The record-breaking popularity and longevity of Cats were overtaken in 1986 by the next Lloyd Webber musical with Gillian Lynne as musical stager and choreographer, Phantom of the Opera.
Lynne used her backstage knowledge of the Royal Opera House to bring atmospheric veracity to the Paris Opera of the story, and it became the most financially successful musical ever created.
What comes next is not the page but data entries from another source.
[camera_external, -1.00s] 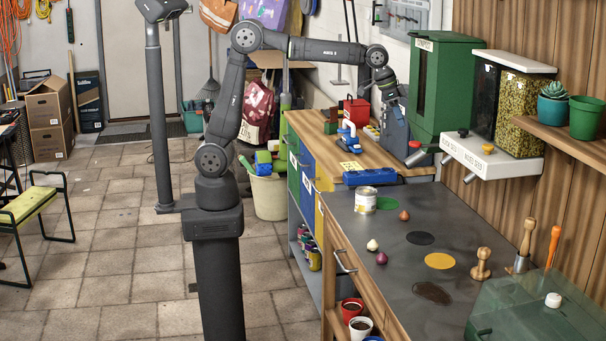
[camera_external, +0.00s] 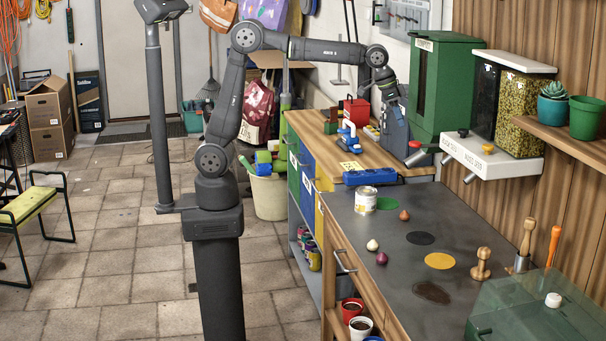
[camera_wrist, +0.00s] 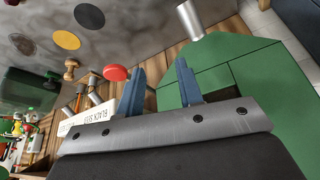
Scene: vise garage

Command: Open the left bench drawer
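The wooden workbench (camera_external: 330,152) has coloured drawer fronts on its side: a green front (camera_external: 293,172) at the far left, a blue front (camera_external: 307,188) beside it and a yellow front (camera_external: 319,216) nearer the camera. They look closed, with small bar handles seen edge-on. I cannot tell for certain which one is the left drawer. My gripper (camera_external: 392,104) is over the back right of the bench, well away from the fronts. In the wrist view my gripper (camera_wrist: 160,66) has its two blue-grey fingers apart with nothing between them. No drawer front shows there.
The green bin (camera_external: 440,88) and seed dispensers (camera_external: 510,100) stand right of my gripper. A dark potting bench (camera_external: 400,265) adjoins in front. A bucket (camera_external: 269,195) stands beside the green front.

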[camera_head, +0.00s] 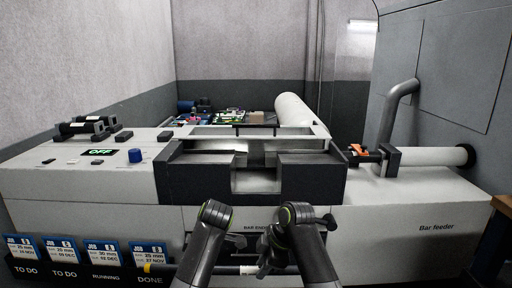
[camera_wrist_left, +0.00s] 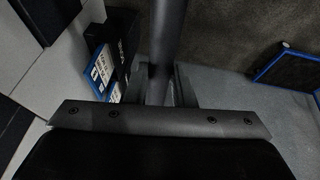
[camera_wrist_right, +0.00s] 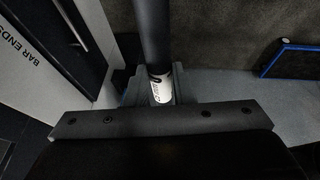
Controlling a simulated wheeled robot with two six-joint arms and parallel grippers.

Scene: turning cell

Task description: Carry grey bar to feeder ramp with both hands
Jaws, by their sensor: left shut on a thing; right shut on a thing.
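The grey bar (camera_head: 226,269) is a long dark rod with a white label, held level low in front of the machine. It runs up the left wrist view (camera_wrist_left: 166,35) and the right wrist view (camera_wrist_right: 154,35). My left gripper (camera_wrist_left: 162,90) is shut around it; in the head view its fingers are mostly hidden by my arm. My right gripper (camera_wrist_right: 160,88) is shut on it at the white label, and also shows in the head view (camera_head: 264,262). The bar feeder (camera_head: 430,200) is the pale cabinet at right. I cannot tell which surface is its ramp.
A dark block with a pale recess (camera_head: 170,182) stands mid-machine above the bar. A rack of blue job cards (camera_head: 108,252) is at lower left. A blue knob (camera_head: 135,156) stands on the left top. A wooden edge (camera_head: 490,240) is at far right.

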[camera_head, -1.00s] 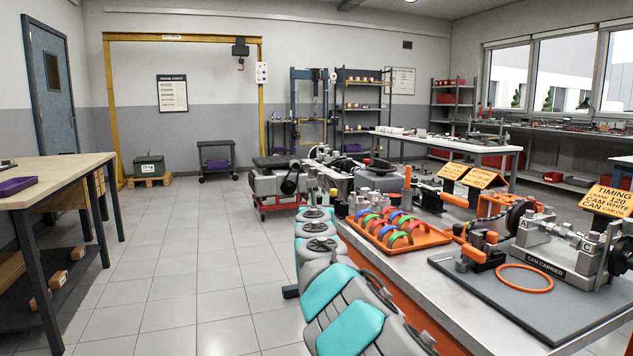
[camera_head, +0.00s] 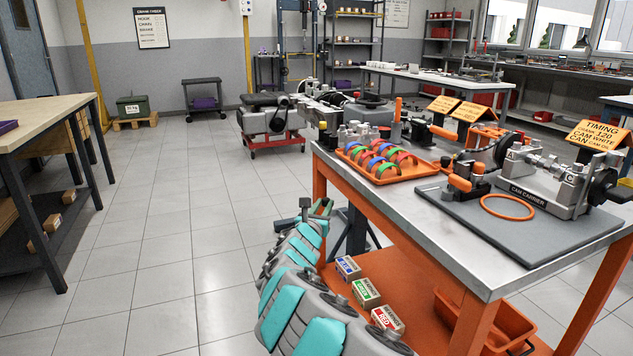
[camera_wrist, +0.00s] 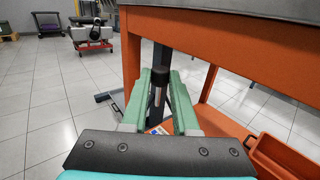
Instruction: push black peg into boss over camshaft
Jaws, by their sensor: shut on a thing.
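My gripper (camera_wrist: 162,92) is shut on the black peg (camera_wrist: 160,76) in the wrist view. The peg stands roughly upright between the two green fingers, with a black top and a paler shank below. In the head view my gripper (camera_head: 318,209) is low, left of the orange bench and below its top; the peg is too small to make out clearly there. The camshaft (camera_head: 546,164) lies in the grey cam carrier (camera_head: 538,193) on a dark mat on the bench, well right of my gripper. I cannot pick out the boss clearly.
The orange workbench (camera_head: 462,234) stands between my gripper and the carrier. On it are an orange tray (camera_head: 408,173) of coloured rings, an orange ring (camera_head: 507,207) and a timing sign (camera_head: 600,135). Small boxes (camera_head: 366,292) sit on its lower shelf.

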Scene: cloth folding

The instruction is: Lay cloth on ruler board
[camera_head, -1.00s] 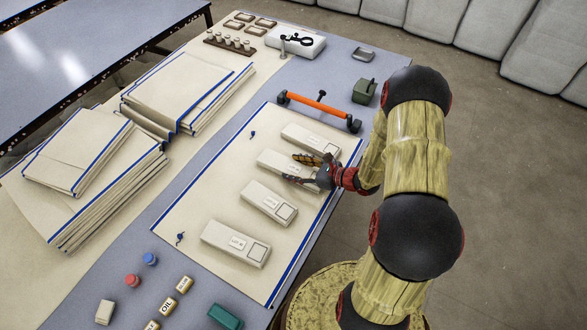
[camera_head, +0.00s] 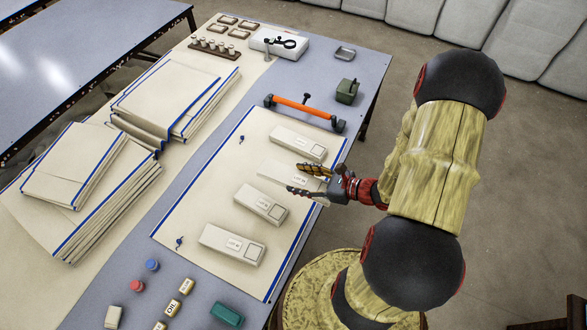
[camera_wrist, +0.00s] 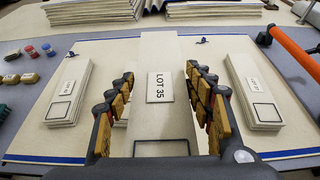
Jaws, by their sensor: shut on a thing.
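My gripper (camera_head: 297,178) is over the second pale bundle from the back. In the wrist view my gripper (camera_wrist: 160,73) has its fingers along both long sides of this flat cream bundle (camera_wrist: 150,52), labelled LOT 35, and is shut on it. In the head view the LOT 35 bundle (camera_head: 272,172) is partly hidden by my fingers; I cannot tell whether it touches the surface below. It is over a large cream sheet or board (camera_head: 200,203) with blue long edges. I cannot tell whether this is the ruler board.
Similar bundles lie on either side, one behind (camera_head: 297,143) and two nearer (camera_head: 260,204). An orange bar (camera_head: 305,107) with dark ends lies behind. Stacked cream sheets (camera_head: 170,95) fill the left.

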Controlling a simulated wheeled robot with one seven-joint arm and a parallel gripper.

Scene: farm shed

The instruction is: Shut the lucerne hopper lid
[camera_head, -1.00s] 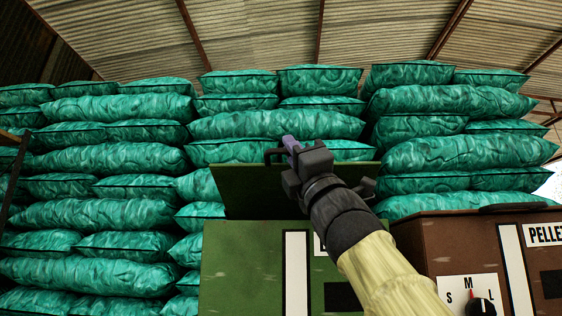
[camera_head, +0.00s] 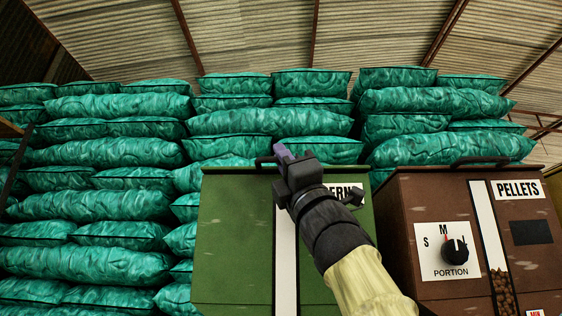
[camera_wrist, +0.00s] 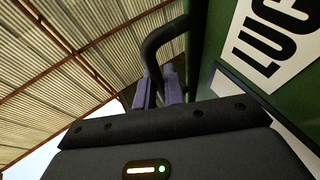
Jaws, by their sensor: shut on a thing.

It is still playing in New York, by a long margin the longest-running Broadway show in history.
Gillian
Lynne’s first marriage to the barrister Patrick St John back in 1948 did not survive her affair with Errol Flynn. In 1980, during auditions for My Fair Lady, which she was directing, a 27-year-old actor, Peter Land, auditioned for the juvenile lead, Freddy Eysnford-Hill. “He was standing there at the bar, and he was drop-dead gorgeous. We just looked at each other,” she recalled. He was exactly half her age when they married in 1980.
Peter Land survives her. There were no children.